Le défendeur a d’abord institué un recours contre Lloyd's en juin 2024, sept mois avant de déposer sa demande Wellington. Selon le tribunal, cela « témoigne d’un manque de sentiment d’urgence face à la détermination de l’obligation d’être défendu. Il s’agit d’un choix que Benamor a fait avec ses avocats de l’époque, qui ne peut être occulté ».
Le financement par Lloyd’s de la défense de M. Benamor, si la thèse de la police annulée ab initio est retenue par le tribunal, présente un grand risque pour l’assureur, qui devrait alors se faire rembourser les frais de défense.
L’assureur sera capable d’honorer une éventuelle condamnation à rembourser les honoraires d’avocats du défendeur. « L’inverse est moins vrai », souligne le tribunal en notant que les diverses poursuites intentées contre M. Benamor comportent des réclamations totalisant 55 millions de dollars dans les dossiers réunis, incluant celles liées à la responsabilité civile.
Report du débat
Si l’annulation de la police est confirmée dans le dossier « Lloyd’s-245 », la demande Wellington deviendra caduque.
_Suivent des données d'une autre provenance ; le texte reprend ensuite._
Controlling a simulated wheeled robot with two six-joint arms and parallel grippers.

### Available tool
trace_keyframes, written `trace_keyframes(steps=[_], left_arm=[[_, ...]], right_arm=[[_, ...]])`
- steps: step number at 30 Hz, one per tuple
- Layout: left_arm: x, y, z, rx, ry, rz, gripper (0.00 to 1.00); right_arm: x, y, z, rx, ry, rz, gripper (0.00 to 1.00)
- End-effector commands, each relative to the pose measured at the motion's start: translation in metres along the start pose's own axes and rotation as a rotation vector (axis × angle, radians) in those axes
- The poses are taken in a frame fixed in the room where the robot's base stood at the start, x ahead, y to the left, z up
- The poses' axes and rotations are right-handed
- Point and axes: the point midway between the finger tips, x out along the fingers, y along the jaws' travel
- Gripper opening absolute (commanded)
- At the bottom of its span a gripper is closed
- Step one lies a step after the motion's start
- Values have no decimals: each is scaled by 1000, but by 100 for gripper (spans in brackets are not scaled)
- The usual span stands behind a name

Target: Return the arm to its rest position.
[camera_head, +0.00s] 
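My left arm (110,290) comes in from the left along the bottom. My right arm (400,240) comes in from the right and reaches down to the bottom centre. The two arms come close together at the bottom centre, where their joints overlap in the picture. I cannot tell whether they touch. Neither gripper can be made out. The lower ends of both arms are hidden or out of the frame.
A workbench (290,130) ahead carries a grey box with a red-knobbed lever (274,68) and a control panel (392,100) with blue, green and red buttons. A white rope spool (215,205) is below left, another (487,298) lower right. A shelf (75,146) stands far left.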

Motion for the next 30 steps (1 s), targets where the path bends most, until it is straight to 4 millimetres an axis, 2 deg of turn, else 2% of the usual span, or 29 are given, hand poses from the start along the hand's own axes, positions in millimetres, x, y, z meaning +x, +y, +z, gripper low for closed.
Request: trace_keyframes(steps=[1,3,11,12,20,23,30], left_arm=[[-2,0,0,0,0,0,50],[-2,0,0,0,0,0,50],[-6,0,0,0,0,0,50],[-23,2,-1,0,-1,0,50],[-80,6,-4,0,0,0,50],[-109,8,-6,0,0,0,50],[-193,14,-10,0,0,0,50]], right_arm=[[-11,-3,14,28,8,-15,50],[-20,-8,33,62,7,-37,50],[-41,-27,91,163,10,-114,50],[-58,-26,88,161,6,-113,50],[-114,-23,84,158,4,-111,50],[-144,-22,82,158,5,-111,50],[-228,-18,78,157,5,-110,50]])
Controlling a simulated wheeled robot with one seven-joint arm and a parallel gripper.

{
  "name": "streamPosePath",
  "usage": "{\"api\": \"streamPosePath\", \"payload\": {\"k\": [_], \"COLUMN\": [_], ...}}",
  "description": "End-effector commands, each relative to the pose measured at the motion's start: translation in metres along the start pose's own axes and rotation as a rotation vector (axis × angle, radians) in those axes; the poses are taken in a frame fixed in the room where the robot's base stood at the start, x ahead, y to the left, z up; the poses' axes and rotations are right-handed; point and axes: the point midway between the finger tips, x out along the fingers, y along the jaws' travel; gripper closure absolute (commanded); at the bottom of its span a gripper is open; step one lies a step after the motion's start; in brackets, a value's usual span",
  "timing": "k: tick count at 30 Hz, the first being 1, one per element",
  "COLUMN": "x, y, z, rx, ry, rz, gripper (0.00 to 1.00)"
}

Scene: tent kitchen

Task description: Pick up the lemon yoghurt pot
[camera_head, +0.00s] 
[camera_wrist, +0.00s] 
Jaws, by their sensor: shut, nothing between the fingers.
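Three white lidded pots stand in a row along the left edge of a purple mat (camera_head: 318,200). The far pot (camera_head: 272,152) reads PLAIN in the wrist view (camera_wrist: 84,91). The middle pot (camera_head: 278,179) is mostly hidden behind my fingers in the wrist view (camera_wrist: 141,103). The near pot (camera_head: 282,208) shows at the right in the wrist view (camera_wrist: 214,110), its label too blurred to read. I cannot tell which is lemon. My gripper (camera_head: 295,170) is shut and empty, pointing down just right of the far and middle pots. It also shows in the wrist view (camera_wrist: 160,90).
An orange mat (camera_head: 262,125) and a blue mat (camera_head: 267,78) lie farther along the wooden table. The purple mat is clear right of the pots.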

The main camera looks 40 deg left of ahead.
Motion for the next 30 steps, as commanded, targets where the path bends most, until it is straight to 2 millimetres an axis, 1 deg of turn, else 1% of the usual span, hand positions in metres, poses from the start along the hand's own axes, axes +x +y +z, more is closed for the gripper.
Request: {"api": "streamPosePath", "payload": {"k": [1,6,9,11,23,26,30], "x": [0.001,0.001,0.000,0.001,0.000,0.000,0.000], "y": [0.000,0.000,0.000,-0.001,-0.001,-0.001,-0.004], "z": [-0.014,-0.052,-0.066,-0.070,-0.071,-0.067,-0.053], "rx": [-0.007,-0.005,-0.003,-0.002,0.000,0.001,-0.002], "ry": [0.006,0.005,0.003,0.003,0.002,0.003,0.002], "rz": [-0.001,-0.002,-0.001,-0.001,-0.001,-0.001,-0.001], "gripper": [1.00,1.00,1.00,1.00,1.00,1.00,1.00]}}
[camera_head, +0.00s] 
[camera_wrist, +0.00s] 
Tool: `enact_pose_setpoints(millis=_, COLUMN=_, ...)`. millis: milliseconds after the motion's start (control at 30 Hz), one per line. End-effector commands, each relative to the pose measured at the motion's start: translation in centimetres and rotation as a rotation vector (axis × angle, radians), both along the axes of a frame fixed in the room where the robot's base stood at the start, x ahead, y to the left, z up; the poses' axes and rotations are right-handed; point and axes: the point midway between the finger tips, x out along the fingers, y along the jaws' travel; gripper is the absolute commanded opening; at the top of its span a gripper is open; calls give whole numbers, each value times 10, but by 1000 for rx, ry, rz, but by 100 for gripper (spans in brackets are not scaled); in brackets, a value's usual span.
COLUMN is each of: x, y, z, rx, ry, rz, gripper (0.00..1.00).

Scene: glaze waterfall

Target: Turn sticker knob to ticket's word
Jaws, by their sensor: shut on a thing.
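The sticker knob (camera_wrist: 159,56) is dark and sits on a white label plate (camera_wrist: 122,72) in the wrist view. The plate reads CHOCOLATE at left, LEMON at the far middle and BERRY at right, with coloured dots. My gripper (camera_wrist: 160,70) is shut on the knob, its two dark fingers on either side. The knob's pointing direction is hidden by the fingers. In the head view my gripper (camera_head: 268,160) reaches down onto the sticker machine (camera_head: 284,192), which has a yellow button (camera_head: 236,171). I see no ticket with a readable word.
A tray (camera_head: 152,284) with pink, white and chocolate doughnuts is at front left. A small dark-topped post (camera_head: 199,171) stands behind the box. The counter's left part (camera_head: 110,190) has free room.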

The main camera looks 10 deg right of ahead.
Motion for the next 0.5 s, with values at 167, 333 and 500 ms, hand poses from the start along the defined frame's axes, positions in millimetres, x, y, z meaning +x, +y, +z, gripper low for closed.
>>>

Par ailleurs, si le propriétaire immobilier a gain de cause et que le contrat est déclaré valide, une partie des dommages seront couverts.
Le tribunal rappelle aux parties leur devoir de coopérer et de limiter l’affaire à ce qui est nécessaire pour résoudre le litige.
Comme le juge Roberge a accueilli la demande de suspension soumise par l’assureur, il n’y a pas lieu de se prononcer sur la requête de Lloyd’s pour produire une preuve extrinsèque, laquelle est remise à une date indéterminée.
L’assureur confirme que si la validité de la police est établie, il ne contestera pas l’obligation de défendre dans le cadre des dossiers « Sears-237 » et « Chubb-239 ».
Le coroner en chef du Québec a ordonné la tenue d’une enquête publique, le 8 octobre 2024. Quelques jours auparavant, un incendie criminel avait causé la mort de deux personnes dans un autre édifice du Vieux-Montréal appartenant à M. Benamor. Cette enquête sera jumelée à l’enquête ordonnée le 4 avril 2023 pour étudier le premier incendie. Les travaux sont suspendus pour ne pas nuire au processus judiciaire en cours dans ces deux affaires.